> **Your objective**
From the entries below, copy out every line with "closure" in it.

** Begin Record list **

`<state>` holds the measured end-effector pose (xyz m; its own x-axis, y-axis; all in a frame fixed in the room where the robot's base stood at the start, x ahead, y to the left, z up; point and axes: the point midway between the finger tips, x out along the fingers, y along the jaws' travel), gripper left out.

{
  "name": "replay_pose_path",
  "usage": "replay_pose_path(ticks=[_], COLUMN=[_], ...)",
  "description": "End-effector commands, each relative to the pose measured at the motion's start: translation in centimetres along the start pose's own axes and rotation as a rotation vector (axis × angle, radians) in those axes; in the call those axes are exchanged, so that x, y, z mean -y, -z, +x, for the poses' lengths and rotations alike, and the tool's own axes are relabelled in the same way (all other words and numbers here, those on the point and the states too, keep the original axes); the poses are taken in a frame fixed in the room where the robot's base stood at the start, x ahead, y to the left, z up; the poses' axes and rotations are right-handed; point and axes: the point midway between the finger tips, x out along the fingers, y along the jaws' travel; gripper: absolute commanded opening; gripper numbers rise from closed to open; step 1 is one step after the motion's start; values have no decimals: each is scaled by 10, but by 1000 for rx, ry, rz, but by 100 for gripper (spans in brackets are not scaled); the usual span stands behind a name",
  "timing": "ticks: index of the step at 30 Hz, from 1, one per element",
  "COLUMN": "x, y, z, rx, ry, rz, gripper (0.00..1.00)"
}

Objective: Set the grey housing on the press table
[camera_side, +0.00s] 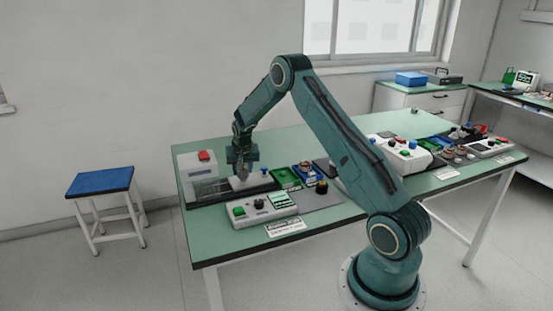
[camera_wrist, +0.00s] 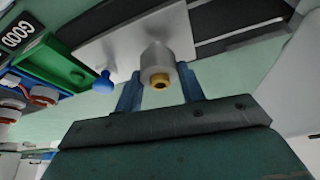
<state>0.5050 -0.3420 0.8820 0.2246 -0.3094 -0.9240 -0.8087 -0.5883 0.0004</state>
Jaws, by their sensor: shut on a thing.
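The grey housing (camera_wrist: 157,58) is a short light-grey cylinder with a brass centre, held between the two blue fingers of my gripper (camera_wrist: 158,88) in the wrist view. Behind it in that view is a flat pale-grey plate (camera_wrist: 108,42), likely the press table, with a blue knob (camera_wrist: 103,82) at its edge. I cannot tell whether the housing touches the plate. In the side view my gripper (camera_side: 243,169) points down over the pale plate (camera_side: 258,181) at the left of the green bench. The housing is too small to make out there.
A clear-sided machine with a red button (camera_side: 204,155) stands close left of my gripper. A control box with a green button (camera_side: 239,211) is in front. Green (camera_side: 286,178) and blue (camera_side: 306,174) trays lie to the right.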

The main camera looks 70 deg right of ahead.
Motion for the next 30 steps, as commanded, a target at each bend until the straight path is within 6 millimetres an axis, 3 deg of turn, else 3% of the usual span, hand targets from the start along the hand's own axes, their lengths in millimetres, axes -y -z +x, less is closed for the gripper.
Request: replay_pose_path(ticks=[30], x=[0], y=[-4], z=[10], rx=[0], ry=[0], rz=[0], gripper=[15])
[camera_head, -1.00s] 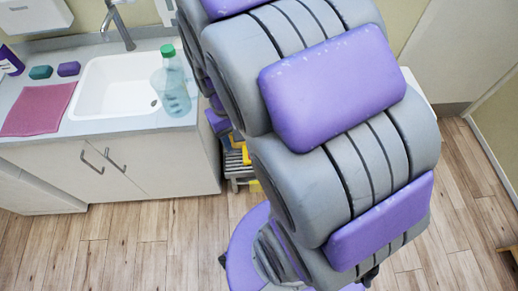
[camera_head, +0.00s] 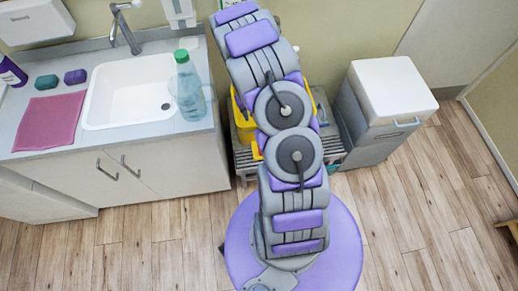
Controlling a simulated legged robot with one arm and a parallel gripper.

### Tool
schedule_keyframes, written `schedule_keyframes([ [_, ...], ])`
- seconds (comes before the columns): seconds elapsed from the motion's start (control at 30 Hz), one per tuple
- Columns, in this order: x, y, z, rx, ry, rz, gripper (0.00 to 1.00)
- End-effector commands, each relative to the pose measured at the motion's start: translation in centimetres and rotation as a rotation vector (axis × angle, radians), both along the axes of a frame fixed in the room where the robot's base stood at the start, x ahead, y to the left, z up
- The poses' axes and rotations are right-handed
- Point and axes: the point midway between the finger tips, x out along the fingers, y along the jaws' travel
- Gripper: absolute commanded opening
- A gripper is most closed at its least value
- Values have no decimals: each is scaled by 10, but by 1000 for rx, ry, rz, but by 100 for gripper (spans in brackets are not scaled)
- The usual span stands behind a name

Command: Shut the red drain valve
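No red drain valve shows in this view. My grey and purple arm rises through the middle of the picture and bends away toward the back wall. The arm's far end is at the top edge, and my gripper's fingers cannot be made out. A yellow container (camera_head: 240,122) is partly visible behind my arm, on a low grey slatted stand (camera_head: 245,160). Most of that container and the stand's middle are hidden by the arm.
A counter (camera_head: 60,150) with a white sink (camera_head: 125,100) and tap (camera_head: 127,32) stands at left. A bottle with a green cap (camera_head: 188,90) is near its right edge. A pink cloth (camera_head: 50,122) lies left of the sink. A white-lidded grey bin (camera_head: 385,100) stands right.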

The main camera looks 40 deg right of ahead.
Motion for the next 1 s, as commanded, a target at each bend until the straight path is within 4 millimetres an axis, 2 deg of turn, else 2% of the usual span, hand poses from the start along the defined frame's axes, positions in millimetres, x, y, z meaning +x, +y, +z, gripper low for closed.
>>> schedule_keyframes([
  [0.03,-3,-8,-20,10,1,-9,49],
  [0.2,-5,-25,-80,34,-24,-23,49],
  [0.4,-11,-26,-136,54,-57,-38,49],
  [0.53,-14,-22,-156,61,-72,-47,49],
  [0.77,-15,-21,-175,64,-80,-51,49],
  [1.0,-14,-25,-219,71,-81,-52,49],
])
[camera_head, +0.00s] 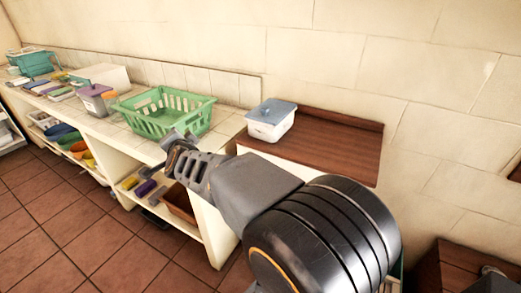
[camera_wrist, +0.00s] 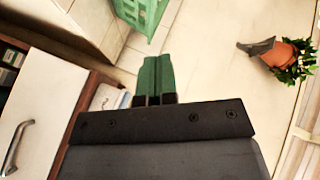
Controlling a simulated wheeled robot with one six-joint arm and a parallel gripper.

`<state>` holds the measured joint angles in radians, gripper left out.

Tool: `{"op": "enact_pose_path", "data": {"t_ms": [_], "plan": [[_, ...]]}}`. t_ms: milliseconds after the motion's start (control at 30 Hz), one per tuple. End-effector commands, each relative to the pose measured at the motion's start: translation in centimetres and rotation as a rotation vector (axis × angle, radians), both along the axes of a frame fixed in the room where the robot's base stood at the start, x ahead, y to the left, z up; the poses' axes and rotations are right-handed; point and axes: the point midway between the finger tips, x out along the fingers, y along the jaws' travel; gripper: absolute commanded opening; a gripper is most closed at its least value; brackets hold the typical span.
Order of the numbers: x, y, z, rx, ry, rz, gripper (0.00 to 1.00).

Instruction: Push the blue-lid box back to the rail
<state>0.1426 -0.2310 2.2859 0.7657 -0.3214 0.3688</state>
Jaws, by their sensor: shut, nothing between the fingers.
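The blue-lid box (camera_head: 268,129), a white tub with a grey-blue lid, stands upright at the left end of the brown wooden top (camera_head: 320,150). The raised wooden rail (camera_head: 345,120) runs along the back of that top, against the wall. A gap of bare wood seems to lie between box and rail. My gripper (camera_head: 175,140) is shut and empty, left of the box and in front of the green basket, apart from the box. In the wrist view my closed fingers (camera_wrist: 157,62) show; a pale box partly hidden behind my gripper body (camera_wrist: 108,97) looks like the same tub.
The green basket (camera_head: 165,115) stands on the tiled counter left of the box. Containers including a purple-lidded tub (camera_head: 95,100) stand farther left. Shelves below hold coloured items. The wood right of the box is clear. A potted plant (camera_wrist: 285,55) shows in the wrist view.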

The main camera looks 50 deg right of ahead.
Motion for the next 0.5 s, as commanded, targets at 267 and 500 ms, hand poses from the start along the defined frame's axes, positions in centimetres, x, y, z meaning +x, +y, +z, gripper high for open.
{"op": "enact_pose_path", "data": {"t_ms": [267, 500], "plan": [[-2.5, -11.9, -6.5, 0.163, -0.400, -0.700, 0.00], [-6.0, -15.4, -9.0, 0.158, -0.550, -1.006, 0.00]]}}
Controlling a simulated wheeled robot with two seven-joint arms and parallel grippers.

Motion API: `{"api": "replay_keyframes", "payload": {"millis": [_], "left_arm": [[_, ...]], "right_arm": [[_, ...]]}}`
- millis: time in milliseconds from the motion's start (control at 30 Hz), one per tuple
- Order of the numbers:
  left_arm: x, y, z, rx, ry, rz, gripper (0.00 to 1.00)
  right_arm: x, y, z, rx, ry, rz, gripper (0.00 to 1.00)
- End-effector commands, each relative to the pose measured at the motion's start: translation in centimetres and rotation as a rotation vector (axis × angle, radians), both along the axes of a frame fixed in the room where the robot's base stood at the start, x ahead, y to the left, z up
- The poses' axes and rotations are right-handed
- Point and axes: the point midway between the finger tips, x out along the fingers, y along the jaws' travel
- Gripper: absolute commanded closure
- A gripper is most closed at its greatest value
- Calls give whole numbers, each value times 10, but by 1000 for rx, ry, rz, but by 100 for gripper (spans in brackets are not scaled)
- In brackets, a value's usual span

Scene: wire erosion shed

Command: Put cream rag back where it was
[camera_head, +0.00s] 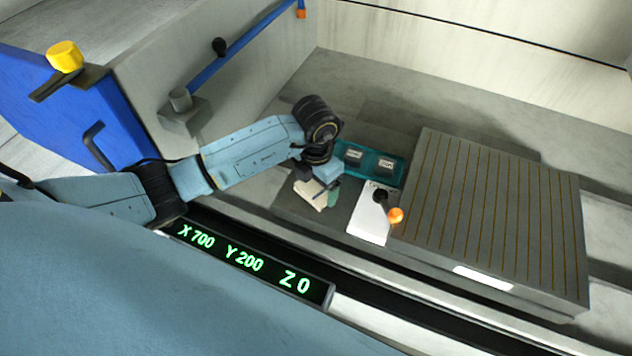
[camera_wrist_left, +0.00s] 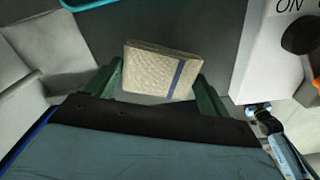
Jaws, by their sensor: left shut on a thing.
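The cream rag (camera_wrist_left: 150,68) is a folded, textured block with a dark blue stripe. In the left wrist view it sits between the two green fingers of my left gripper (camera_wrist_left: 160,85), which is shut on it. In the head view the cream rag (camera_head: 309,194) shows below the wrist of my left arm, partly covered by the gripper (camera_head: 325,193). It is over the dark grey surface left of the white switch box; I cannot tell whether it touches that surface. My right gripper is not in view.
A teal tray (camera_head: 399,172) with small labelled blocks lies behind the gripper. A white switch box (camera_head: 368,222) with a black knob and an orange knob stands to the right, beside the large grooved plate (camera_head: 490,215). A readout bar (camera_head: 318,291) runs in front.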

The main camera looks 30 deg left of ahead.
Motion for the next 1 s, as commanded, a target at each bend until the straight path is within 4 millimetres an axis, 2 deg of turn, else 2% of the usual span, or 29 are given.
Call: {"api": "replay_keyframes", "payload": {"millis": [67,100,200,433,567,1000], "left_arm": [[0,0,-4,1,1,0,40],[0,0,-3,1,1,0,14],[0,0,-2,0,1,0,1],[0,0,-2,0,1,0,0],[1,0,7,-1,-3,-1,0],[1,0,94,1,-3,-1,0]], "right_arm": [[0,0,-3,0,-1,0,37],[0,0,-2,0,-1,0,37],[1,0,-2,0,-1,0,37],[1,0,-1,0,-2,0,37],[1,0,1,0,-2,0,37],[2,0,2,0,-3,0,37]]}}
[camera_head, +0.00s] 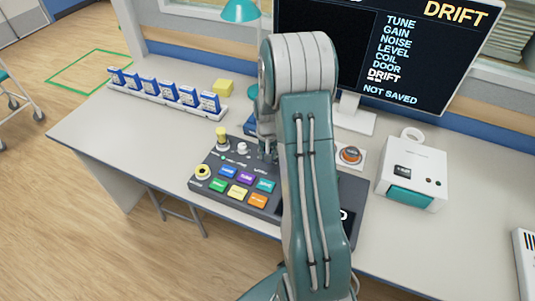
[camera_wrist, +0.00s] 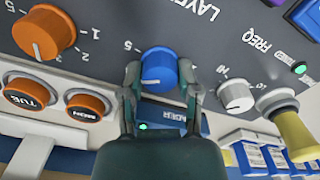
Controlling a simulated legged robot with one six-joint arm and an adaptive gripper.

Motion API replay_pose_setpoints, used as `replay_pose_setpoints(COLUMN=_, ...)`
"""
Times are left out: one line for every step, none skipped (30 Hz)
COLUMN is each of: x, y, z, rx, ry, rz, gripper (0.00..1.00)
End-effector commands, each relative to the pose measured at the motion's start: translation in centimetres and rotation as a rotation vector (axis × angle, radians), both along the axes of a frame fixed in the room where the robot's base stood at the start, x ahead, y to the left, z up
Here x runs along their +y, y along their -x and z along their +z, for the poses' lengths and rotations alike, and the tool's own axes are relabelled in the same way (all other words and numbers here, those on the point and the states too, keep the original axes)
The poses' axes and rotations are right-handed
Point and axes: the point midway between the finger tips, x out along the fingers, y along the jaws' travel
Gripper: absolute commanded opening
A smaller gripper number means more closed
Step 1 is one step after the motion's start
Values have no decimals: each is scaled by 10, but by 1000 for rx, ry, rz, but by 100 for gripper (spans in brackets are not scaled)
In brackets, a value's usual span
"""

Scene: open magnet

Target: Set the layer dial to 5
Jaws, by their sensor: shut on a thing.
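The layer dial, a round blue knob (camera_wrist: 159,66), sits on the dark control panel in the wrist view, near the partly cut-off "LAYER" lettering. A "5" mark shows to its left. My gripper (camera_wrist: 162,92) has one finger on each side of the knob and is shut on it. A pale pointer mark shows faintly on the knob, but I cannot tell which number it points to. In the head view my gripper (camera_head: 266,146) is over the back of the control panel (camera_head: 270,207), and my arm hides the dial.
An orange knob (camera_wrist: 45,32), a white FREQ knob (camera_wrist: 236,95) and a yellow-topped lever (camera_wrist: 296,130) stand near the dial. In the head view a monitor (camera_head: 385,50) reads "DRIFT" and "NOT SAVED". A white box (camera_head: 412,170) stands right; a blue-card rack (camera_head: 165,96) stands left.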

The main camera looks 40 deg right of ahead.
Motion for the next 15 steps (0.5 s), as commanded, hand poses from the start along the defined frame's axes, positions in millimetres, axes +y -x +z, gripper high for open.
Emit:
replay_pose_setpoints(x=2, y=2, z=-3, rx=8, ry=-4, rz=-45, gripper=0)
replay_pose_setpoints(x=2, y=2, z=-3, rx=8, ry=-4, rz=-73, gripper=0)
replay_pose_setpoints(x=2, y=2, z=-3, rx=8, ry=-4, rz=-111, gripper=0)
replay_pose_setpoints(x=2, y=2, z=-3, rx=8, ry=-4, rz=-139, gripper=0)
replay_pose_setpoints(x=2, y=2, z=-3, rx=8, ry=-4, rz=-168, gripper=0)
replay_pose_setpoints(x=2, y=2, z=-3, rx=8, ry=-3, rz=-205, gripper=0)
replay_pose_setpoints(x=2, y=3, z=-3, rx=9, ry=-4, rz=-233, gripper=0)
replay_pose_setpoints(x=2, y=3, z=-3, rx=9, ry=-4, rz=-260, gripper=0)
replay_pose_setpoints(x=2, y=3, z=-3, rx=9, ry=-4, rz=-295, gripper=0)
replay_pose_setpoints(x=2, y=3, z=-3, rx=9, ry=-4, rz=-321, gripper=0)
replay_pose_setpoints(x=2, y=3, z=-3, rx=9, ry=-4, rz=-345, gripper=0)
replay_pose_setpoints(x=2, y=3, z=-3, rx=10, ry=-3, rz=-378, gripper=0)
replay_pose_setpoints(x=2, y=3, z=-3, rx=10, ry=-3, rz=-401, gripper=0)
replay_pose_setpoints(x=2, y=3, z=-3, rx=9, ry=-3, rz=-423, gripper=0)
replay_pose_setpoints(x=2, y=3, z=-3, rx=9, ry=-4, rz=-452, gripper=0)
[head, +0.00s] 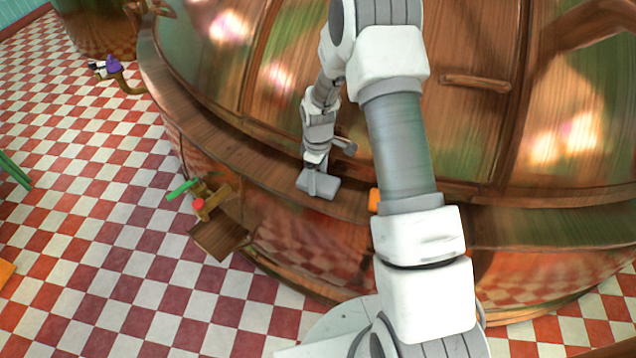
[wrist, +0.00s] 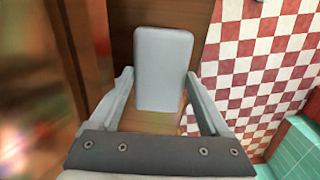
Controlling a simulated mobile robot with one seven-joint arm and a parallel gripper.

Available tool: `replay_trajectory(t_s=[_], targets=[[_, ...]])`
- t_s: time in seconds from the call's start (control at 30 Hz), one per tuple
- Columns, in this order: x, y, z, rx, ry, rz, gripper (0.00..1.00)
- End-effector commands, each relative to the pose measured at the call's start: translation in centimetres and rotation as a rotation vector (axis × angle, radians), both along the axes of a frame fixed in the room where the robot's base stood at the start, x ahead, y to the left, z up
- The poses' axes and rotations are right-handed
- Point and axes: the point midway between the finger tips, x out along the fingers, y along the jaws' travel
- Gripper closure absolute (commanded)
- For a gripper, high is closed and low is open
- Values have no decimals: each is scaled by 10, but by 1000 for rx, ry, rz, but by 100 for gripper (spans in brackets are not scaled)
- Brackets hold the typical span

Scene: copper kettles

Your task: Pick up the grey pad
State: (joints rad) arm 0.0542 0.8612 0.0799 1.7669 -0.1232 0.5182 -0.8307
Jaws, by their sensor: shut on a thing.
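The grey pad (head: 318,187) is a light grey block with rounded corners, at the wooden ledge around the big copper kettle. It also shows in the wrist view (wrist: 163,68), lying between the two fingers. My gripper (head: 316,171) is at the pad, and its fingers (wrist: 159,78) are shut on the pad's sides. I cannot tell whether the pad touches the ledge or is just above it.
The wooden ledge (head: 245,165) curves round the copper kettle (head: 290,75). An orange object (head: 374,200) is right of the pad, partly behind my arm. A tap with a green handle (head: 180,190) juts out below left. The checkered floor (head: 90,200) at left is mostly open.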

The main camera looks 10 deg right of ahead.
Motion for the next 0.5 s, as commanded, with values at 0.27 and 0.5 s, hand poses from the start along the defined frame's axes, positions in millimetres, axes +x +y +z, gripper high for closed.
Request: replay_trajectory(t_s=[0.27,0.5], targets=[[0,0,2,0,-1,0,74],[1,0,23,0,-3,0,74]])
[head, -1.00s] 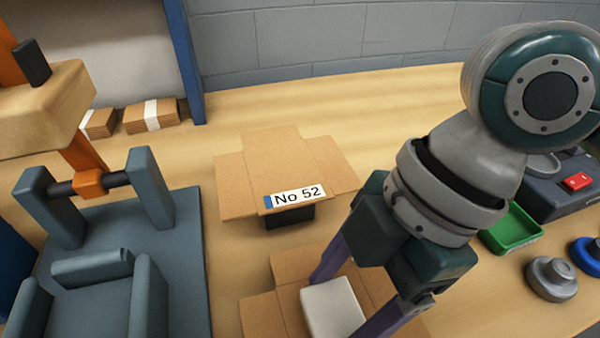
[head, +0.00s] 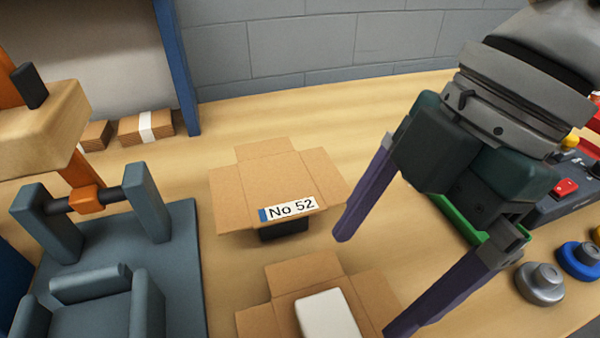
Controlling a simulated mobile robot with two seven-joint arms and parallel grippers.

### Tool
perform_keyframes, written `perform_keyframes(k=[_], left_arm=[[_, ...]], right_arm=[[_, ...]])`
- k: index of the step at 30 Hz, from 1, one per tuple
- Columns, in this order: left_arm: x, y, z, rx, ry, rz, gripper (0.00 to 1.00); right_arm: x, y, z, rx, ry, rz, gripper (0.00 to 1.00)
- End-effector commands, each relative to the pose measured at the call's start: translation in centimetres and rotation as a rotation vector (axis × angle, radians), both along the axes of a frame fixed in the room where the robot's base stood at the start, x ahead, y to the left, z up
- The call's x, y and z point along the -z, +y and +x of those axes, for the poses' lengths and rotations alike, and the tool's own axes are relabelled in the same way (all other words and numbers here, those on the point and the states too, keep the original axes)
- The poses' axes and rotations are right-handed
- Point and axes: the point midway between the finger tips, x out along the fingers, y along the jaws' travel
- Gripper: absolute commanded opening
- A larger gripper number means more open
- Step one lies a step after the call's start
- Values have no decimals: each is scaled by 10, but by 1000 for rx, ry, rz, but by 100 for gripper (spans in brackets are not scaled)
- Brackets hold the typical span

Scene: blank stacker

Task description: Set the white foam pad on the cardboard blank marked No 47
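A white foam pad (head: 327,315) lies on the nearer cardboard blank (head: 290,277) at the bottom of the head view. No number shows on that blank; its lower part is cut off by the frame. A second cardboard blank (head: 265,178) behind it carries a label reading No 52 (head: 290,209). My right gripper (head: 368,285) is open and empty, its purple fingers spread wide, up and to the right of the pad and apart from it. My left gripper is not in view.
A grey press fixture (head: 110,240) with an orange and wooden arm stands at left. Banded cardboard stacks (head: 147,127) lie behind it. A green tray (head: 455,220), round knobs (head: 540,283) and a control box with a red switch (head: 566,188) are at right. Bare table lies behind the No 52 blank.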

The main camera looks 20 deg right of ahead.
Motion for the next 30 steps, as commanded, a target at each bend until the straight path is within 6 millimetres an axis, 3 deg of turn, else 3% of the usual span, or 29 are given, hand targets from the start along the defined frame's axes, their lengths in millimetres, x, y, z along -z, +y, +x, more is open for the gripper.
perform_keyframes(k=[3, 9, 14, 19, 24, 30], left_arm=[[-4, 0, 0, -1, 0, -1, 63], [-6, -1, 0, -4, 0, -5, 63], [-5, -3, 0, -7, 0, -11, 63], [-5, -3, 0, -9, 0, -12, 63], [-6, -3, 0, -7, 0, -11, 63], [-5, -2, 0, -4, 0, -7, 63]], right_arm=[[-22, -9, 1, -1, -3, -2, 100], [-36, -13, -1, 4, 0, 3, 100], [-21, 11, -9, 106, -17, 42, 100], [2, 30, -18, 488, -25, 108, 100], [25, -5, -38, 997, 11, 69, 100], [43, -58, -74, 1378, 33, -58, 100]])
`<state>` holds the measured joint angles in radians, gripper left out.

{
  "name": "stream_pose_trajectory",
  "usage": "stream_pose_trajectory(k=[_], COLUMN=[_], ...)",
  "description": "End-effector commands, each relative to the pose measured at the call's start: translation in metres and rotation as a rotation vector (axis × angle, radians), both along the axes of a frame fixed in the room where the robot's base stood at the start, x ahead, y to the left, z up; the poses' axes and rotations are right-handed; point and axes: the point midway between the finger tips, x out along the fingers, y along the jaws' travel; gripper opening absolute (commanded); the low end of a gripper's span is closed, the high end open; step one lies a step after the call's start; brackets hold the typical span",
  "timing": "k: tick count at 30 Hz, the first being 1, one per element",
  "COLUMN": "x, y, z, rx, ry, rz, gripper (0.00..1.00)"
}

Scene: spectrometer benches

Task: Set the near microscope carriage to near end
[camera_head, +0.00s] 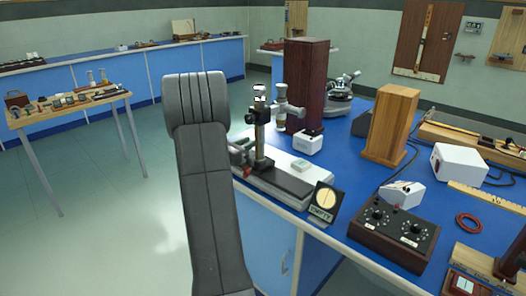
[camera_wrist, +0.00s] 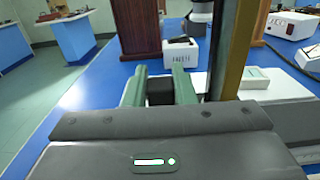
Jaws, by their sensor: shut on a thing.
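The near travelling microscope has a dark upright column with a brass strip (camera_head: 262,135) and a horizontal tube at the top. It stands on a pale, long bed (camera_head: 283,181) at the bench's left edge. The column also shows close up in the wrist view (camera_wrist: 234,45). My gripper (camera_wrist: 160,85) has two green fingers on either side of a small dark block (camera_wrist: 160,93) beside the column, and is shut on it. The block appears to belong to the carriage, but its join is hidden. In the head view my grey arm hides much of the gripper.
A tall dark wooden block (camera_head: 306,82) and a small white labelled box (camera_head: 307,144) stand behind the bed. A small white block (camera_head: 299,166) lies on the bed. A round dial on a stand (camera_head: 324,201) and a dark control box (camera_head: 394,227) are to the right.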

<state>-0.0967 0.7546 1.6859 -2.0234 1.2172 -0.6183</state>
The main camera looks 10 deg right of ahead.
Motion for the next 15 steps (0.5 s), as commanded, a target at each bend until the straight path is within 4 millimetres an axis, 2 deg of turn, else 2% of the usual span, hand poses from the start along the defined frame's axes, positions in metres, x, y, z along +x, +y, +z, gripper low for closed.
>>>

** End Record list **

> **Solved exercise**
- Gripper: absolute commanded closure
- Gripper closure absolute (commanded)

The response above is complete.